Asked if he was afraid that Thaksin would return to Thailand and take revenge on him, Sonthi smiled and said: “Not at all. It all depends on the population.

“If they love me they will protect me.”

There was no indication the former general feared for his life as he was lightly protected during his visit to Samut Prakan.

Unlike the Thai Prime Minister Abhisit Vejjajiva, who has complained he was hounded by the pro-Thaksin Red Shirts during his campaigning, Sonthi said he was warmly received wherever he went.

Sonthi said he formed Matabhum as his mission was to solve the violent conflict in the three restive provinces.

“A big party would not fully focus on these provinces,” he said.

“Just allow the locals to solve their own problem as they know who the masterminds behind the (killings and bombings) are.

“They can report to their village heads on who these people are.”

The retired general, who is a Muslim, added that he did not agree with the government’s policy of sending soldiers to quell the violence in the three provinces.

Sonthi believes the Malaysian Government fully supported Thai­land in solving the bloody conflict in the Muslim-dominated provinces bordering Malaysia.

“Kuala Lumpur wants it solved as soon as possible as they know the violence can affect them along the border,” he explained.

The former general expects his party to win about 15 out of the 500 MP seats up for grabs.

Asked which party he would support once the votes were counted, Sonthi said, “I will join (the coalition government) which has the same mission and vision as my party.”
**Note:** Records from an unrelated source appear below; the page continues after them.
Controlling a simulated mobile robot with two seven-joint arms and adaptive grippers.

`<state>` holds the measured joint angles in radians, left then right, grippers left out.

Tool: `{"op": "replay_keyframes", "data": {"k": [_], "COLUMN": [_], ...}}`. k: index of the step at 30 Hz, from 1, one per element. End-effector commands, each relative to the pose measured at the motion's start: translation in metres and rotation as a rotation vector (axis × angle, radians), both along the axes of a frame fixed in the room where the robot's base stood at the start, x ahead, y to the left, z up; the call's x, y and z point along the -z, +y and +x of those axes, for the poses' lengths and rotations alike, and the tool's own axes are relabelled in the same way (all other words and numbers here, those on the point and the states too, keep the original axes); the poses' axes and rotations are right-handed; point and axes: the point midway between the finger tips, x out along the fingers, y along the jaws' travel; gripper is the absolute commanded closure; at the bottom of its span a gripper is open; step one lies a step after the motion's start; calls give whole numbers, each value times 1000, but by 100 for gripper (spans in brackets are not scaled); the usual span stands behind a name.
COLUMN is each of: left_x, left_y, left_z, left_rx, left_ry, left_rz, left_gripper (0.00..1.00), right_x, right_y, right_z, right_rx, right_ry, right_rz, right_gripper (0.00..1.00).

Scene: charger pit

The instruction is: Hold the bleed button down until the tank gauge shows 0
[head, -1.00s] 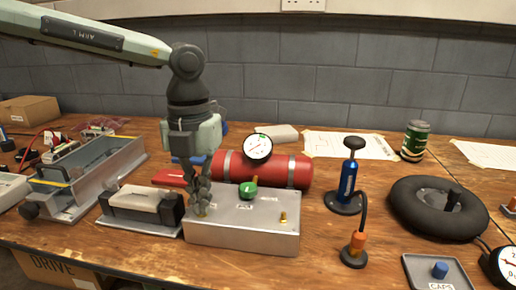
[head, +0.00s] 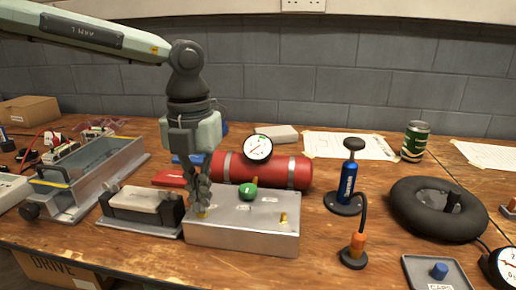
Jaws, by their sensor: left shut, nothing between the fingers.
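A grey metal box (head: 240,235) stands on the bench in front of a red tank (head: 285,172). A round white gauge (head: 257,148) sits on the tank; its reading is too small to tell. A green knob (head: 248,193) and a brass fitting (head: 283,220) stand on the box. My left gripper (head: 203,207) points down, shut, at the left end of the box top. A small yellow part (head: 202,213) shows at its fingertips, partly hidden; I cannot tell whether they touch it. The box labels are unreadable, so I cannot tell which part is the bleed button. My right gripper is not in view.
A black and white device (head: 143,207) lies close left of the box, with a grey metal channel (head: 75,182) beyond. A blue pump (head: 347,180), a black tyre (head: 420,212) and a grey tray (head: 420,270) are to the right. Bench between box and pump is clear.

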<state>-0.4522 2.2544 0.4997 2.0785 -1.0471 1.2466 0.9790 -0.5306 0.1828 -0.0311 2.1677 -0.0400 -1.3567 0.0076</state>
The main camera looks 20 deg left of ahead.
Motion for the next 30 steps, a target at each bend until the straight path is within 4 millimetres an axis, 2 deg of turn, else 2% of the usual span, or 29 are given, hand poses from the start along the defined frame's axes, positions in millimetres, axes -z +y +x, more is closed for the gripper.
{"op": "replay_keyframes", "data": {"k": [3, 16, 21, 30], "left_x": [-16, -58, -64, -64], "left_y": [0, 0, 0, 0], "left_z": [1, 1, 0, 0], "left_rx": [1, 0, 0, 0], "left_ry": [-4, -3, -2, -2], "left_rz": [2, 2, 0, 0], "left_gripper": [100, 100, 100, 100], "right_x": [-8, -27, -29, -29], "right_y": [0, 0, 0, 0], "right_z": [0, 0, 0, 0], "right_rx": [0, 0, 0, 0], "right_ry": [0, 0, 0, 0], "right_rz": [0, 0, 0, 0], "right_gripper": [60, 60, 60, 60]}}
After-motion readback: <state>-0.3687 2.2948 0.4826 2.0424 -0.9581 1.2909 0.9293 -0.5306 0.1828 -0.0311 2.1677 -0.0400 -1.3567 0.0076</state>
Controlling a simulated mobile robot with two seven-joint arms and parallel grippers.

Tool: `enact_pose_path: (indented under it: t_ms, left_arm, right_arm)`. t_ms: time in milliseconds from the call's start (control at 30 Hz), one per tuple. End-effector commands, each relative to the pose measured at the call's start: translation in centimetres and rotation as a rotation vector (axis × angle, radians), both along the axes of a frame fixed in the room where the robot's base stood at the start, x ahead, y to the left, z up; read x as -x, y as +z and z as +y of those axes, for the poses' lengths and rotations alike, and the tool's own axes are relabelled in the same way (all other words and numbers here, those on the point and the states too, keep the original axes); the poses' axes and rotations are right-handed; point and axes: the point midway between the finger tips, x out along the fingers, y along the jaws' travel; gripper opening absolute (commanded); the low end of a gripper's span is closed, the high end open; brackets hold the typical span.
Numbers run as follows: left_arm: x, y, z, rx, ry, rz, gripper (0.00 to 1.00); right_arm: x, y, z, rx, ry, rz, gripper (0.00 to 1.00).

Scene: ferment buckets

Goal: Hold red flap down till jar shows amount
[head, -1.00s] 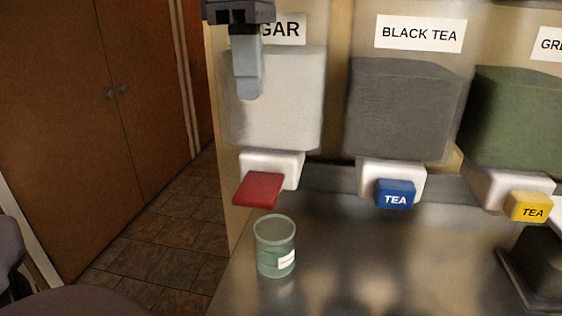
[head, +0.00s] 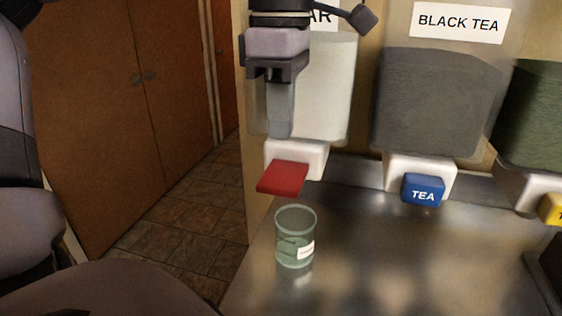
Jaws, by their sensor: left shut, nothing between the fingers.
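The red flap (head: 283,177) sticks out from the white spout (head: 312,158) under the pale sugar bin (head: 327,95). The green-tinted glass jar (head: 295,238) stands upright on the metal counter below and slightly right of the flap. It has a small white label, and I see no clear fill in it. My left gripper (head: 280,130) points down in front of the sugar bin, above the flap, with its fingers shut and empty. Its tips look a little above the flap and apart from it. My right gripper is not in view.
A dark bin (head: 437,105) labelled BLACK TEA with a blue TEA flap (head: 423,189) stands to the right. A green bin (head: 535,115) with a yellow flap (head: 551,209) is beyond it. The metal counter (head: 400,265) right of the jar is clear. Brown cabinets stand left.

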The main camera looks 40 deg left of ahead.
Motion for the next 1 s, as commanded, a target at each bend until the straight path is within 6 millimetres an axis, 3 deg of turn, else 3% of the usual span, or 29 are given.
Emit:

In Thailand politics, that is the code phrase for: “Regardless of political ideology, I will join whichever party that forms a coalition government.”

Interestingly, the coup maker is willing to support Pheu Thai headed by Yingluck, Thaksin’s youngest sister.

A political analyst said, “Not a surprise as this is Thailand.”

Sonthi is gunning for a minister post which complements his job experience – Defence Minister.

“If not, then maybe a minister post where I can help to build up society,” he revealed.

On Sunday, Sonthi hopes Thais living in Malaysia will return to their homeland to vote him back to the seat of power.